Imagine you have been walking up into the sky for four days on end, until you reach a frozen plateau as high as Mont Blanc. Only now does the serious business begin. Starting at midnight, you climb continuously for six hours in the dark up what seems like a near-vertical scree slope the height of Snowdon, at 20 degrees below zero while gasping for breath at 50 per cent oxygen. You have reached the crater rim of the highest free-standing mountain in the world, capped with cliffs of ice, only a few miles from the equator.

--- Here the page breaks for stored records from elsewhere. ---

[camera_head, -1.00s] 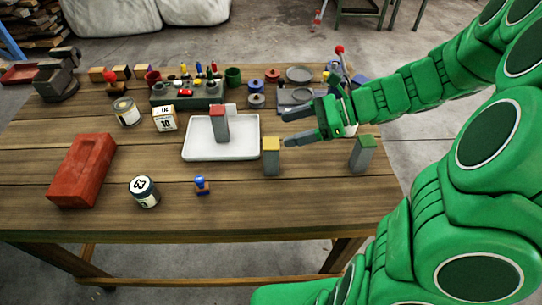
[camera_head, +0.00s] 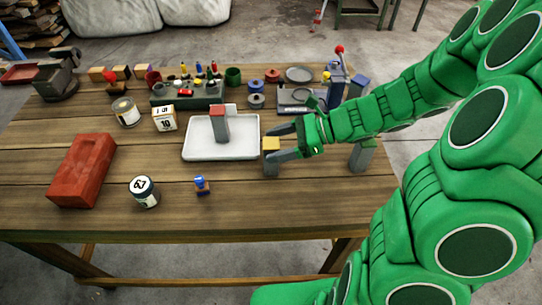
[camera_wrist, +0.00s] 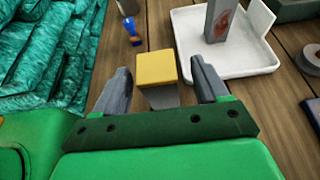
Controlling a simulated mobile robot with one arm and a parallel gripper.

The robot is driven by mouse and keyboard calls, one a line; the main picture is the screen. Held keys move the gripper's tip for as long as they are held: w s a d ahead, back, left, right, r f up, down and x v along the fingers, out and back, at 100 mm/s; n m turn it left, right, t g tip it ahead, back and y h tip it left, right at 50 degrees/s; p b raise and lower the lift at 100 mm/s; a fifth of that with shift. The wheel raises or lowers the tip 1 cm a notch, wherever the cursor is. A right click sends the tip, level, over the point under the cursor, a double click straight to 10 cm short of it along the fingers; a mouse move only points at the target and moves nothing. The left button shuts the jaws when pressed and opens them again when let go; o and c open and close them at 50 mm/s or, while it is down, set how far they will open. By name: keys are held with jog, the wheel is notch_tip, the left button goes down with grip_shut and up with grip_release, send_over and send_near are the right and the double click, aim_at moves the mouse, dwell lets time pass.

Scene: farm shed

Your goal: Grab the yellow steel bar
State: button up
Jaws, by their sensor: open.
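The yellow steel bar (camera_head: 271,144) stands upright on the wooden table, a grey block with a yellow top, just right of the white tray. It also shows in the wrist view (camera_wrist: 157,71). My gripper (camera_head: 277,144) is open, with one finger on each side of the bar near its top. In the wrist view (camera_wrist: 163,85) a gap shows between the bar and each finger. The near finger hides part of the bar in the head view.
A white tray (camera_head: 190,152) holds a red-topped grey bar (camera_head: 220,125). A green-topped bar (camera_head: 362,155) stands to the right, partly behind my arm.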

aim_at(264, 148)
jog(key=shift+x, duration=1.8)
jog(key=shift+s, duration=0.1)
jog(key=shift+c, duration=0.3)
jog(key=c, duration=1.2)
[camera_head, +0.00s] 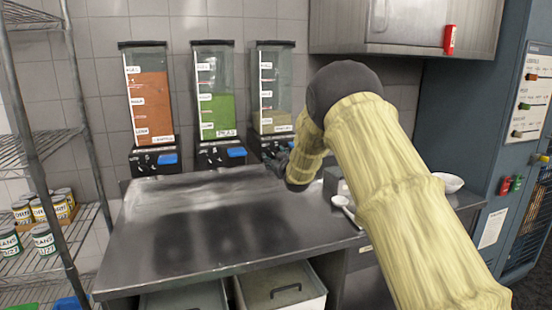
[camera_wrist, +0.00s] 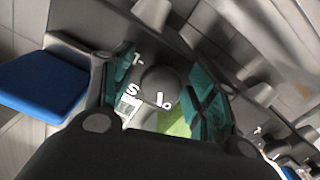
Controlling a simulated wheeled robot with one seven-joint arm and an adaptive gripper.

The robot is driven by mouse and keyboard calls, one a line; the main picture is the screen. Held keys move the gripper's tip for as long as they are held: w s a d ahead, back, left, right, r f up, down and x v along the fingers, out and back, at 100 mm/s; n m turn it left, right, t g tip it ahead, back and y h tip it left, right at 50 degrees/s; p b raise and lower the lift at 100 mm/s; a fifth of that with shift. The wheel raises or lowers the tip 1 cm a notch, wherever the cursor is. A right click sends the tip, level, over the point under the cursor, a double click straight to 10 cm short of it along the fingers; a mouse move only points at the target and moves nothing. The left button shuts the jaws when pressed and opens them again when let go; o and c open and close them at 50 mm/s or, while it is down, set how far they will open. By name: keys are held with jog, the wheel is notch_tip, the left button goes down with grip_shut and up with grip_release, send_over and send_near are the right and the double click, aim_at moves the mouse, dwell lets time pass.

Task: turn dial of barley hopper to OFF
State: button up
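The barley hopper (camera_head: 267,93) is the rightmost of three clear wall hoppers, with a low layer of beige grain; its label is too small to read surely. Its black base is mostly hidden behind my gripper (camera_head: 278,162). In the wrist view a round dark dial (camera_wrist: 160,84) sits between the two teal finger pads of my gripper (camera_wrist: 164,95), which are apart, one on each side. White marks show on and beside the dial; its setting is unclear. I cannot tell whether the pads touch it.
An orange-filled hopper (camera_head: 150,98) and a green-filled hopper (camera_head: 214,93) stand to the left, each with a blue tab below. A steel counter (camera_head: 150,245) lies beneath, mostly clear. A white ladle (camera_head: 345,207) and bowl (camera_head: 449,182) are at right.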

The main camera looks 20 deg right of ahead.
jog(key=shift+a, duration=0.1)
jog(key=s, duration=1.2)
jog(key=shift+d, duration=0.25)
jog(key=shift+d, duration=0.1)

The map of Africa includes three physical features more familiar to Europeans than any other: at the top, the pyramids; at the bottom, Table Mountain; and between them that mighty volcano nearly 20,000 feet high whose name is best known from a short story by Hemingway which is not about the ‘snows of Kilimanjaro’ at all. I had three reasons for wishing to mark my 65th birthday by climbing it. I did not want to leave this life without attempting one serious world-class mountain. Now that my sons Nicholas and Alexander have reached their twenties, I wanted to complete their education by introducing them to the wonders of Africa. Finally, my mad friend Robin Page, the farmer and author to whom I was introduced years ago by Laurens van der Post, told me that climbing Kilimanjaro, twice, was the most enjoyable thing he had ever done and promised that, if I came along, he would organise a party to do it for the third and last time.
The physical preparation – weeks of cycling up and down the Mendip hills – was easy. The mental preparation, as what we had taken on loomed ever closer, was harder. A Somerset neighbour who had just driven round the base of Kilimanjaro kindly told me they had seen two corpses being brought down (it kills more people a year from altitude sickness than any other mountain in the world).